What to do —
Track down the lines that contain "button" and copy them.

━━━━━ Dataset section ━━━━━

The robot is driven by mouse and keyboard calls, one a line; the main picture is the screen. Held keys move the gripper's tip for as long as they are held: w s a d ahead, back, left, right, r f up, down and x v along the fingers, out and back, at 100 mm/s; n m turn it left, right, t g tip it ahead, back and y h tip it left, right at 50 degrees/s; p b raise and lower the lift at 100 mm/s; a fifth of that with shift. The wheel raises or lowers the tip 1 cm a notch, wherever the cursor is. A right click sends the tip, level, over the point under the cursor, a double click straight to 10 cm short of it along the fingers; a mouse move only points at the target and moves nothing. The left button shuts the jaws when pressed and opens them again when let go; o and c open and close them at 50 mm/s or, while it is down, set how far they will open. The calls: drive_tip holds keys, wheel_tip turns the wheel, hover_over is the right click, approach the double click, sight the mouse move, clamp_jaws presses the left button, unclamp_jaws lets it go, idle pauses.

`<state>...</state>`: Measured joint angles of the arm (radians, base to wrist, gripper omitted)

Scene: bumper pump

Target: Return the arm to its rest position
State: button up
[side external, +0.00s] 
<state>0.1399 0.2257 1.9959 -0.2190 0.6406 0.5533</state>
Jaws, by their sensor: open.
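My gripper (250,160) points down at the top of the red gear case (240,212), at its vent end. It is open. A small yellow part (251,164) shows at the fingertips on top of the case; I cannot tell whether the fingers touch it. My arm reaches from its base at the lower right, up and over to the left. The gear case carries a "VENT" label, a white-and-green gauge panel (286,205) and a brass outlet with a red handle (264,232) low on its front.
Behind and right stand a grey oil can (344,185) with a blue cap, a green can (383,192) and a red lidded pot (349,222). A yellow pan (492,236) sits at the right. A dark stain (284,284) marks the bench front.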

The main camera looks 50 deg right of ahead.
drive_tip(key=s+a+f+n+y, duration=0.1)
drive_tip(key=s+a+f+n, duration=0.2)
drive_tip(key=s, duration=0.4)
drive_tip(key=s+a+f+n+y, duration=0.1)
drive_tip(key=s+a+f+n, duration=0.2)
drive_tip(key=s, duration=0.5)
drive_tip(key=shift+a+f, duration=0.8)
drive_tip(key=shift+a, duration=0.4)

━━━━━

Full answer —
The robot is driven by mouse and keyboard calls, one a line; the main picture is the screen. Held keys move the gripper's tip for as long as they are held: w s a d ahead, back, left, right, r f up, down and x v along the fingers, out and back, at 100 mm/s; n m turn it left, right, t g tip it ahead, back and y h tip it left, right at 50 degrees/s; p b raise and lower the lift at 100 mm/s; a fifth of that with shift. The wheel raises or lowers the tip 1 cm a notch, wherever the cursor is. A right click sends the tip, level, over the point under the cursor, a double click straight to 10 cm short of it along the fingers; a mouse move only points at the target and moves nothing. The left button shuts the jaws when pressed and opens them again when let go; o and c open and close them at 50 mm/s or, while it is down, set how far they will open. The calls: drive_tip holds keys, wheel_tip turns the wheel, hover_over is the right click, approach the double click, sight the mouse move, clamp_jaws presses the left button, unclamp_jaws lets it go, idle pauses.
State: button up

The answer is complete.